Three implementations span increasing generality:
1. **self_consistent** — 2-phase SCS with isotropic inclusions.
 Algebraically identical to the symmetric Bruggeman equation; provided
 as a named alias so callers can choose the physically descriptive name.
2. **self_consistent_ellipsoid** — 2-phase SCS for *randomly oriented*
 ellipsoidal inclusions. Both phases are treated symmetrically (neither
 is designated the host), each represented by the same depolarization
 L-tuple. For spheres this reduces to **self_consistent**; for needles
 or platelets it yields a different P_eff than the sphere formula.

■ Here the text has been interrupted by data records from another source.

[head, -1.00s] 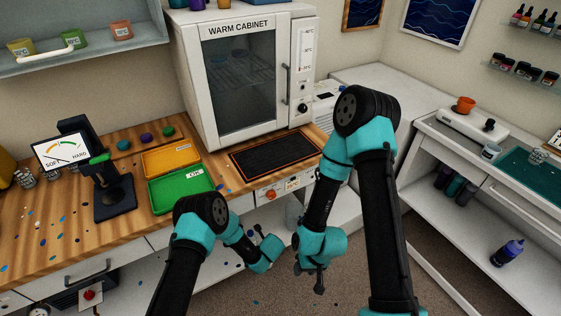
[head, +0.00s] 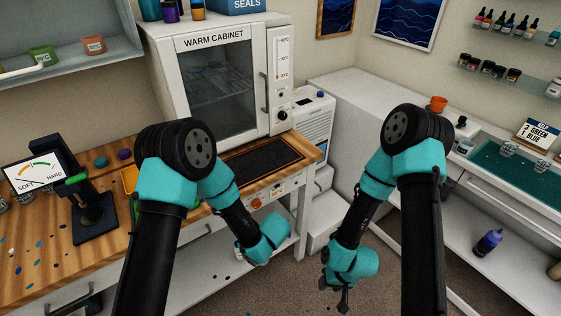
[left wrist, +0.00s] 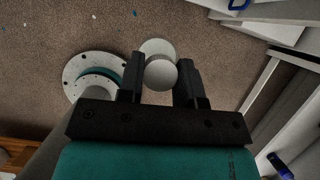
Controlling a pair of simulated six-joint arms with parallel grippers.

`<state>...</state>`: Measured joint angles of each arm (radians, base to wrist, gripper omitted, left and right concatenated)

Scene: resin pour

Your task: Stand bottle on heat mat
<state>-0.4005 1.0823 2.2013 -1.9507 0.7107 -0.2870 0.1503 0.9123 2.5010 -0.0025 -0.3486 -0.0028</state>
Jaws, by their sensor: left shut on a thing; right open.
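The heat mat (head: 262,160) is a dark panel with a thin orange border, set in the wooden bench in front of the warm cabinet. It looks bare where it shows. My left gripper (left wrist: 160,80) is shut on a pale, round-topped bottle (left wrist: 161,72), seen from above between the fingers in the left wrist view. In the head view my left arm hangs past the bench's front edge, below the mat; its fingertips are hidden behind the wrist. My right gripper (head: 338,288) is open and empty, low over the floor.
The warm cabinet (head: 215,85) stands shut behind the mat. A hardness gauge (head: 92,210) is at the bench's left.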

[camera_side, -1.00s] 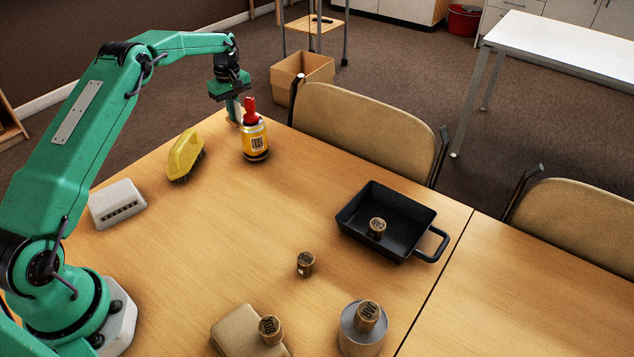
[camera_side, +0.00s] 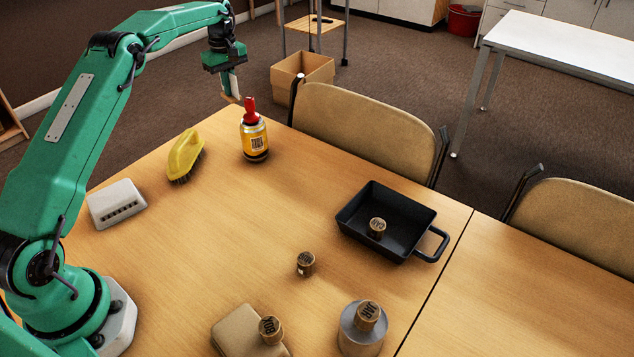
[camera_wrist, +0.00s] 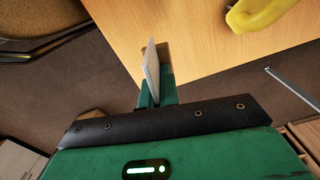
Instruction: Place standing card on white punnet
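The standing card (camera_side: 235,99), a thin pale card with a wooden foot, is held in my gripper (camera_side: 231,88) above the table's far left corner. In the wrist view the card's pale face (camera_wrist: 151,68) shows nearly edge-on between the green fingers (camera_wrist: 156,95), which are shut on it. A white box (camera_side: 117,204) with a row of dark slots lies at the table's left edge. It looks like the punnet, perhaps upside down, and nothing rests on it. My gripper is well behind and to the right of it.
A yellow brush (camera_side: 185,156) and a yellow bottle with red top (camera_side: 254,141) stand near the card. A black pan (camera_side: 418,209) holds a wooden plug. Another plug (camera_side: 305,264) stands mid-table. A beige box (camera_side: 235,332) and grey tin (camera_side: 361,334) bear plugs in front.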

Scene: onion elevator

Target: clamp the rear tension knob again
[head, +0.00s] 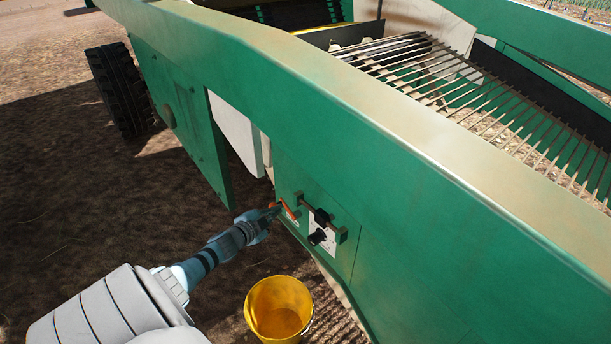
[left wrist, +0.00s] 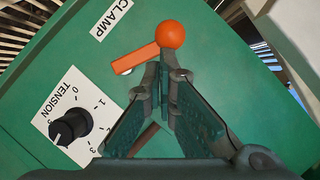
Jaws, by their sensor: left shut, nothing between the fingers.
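The black tension knob (left wrist: 70,127) sits on a white TENSION scale plate (left wrist: 88,150) on the green panel, left of my gripper in the left wrist view. The knob also shows in the head view (head: 317,237). The orange clamp lever (left wrist: 137,58) with its round ball end (left wrist: 172,34) lies near the CLAMP label (left wrist: 111,17); in the head view the lever (head: 288,210) is partly hidden by my gripper. My left gripper (left wrist: 165,72) is shut and empty, its fingertips just below the ball; I cannot tell if they touch the lever. My right gripper is not in view.
The machine's green side wall (head: 385,170) runs diagonally across the head view. A bracket with a black part (head: 321,216) sticks out above the knob. A yellow bucket (head: 279,308) stands on the soil below. A black wheel (head: 119,90) is at the upper left.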

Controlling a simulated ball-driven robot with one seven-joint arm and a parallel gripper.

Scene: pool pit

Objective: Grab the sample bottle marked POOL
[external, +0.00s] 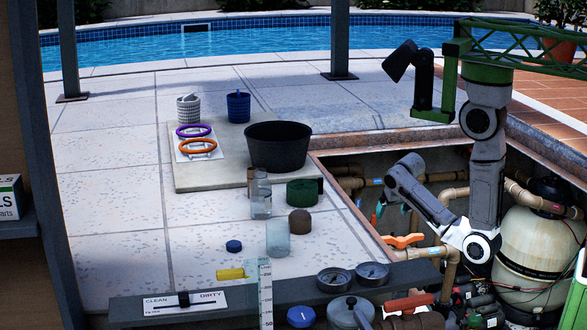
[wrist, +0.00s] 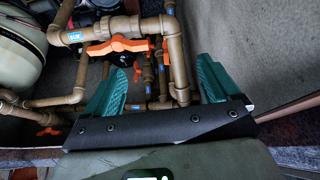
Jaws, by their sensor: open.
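In the external view, a clear bottle (external: 261,198) stands upright on the pale paving, left of the pit. Another clear, pale-green container (external: 278,238) stands in front of it. I cannot read POOL on either one. My gripper (wrist: 160,75) is open, with two teal fingers apart and nothing between them. It points down into the pit over brown pipes, to the right of the bottles and well apart from them. No bottle shows in the wrist view.
A black tub (external: 278,147), a green round container (external: 302,192) and a brown round lid (external: 299,222) are near the bottles. The pit holds pipes, an orange valve handle (wrist: 118,46) and a cream tank (external: 535,250). A grey ledge (external: 240,303) crosses the front.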

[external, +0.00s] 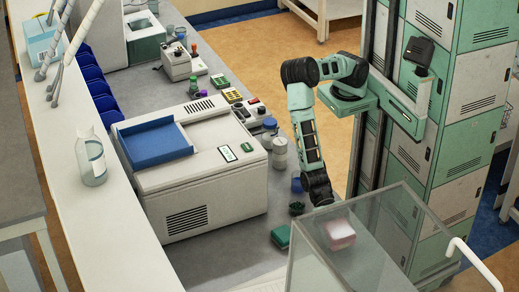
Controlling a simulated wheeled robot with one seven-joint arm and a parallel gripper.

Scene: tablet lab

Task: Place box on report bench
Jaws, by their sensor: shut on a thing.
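A pink and white box (340,235) shows through a clear panel at the lower middle right of the external view. My gripper (326,209) points down right above the box and is shut on it; the fingertips are small and partly hidden behind the panel. The grey bench (235,262) with lab machines runs down the left and middle of the view. I cannot tell whether this is the report bench, or whether the box touches a surface.
A clear-walled enclosure (308,265) with a white rail (470,260) stands in front. A green box (281,236) and dark cups lie left of my gripper. A large white machine with a blue tray (155,145) fills the bench. Green and white lockers (475,80) stand right.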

3. **self_consistent_multiphase** — N-phase symmetric SCS for isotropic
 (spherical) inclusions. Generalises Bruggeman's two-phase equation to
 an arbitrary number of phases.
Mathematical background
-----------------------
The Budiansky (1965) / Hill (1965) self-consistent equation for N phases,
each with property P_i and volume fraction φ_i, using depolarization L:
.. math::
 \\sum_{i} \\phi_i \\,
 \\frac{P_i - P^*}{P^* + L(P_i - P^*)} = 0
For randomly oriented ellipsoids with depolarization factors
(L_a, L_b, L_c) summing to 1, the orientation-averaged polarizability
replaces the scalar factor:
.. math::
 \\sum_{i} \\phi_i \\,(P_i - P^*)\\,
 \\frac{1}{3}\\sum_{j\\in\\{a,b,c\\}}
 \\frac{1}{P^* + L_j(P_i - P^*)} = 0
For spheres all three L_j equal 1/3 and the inner sum collapses to
3/(P* + 1/3 (P_i - P*)), recovering the scalar equation.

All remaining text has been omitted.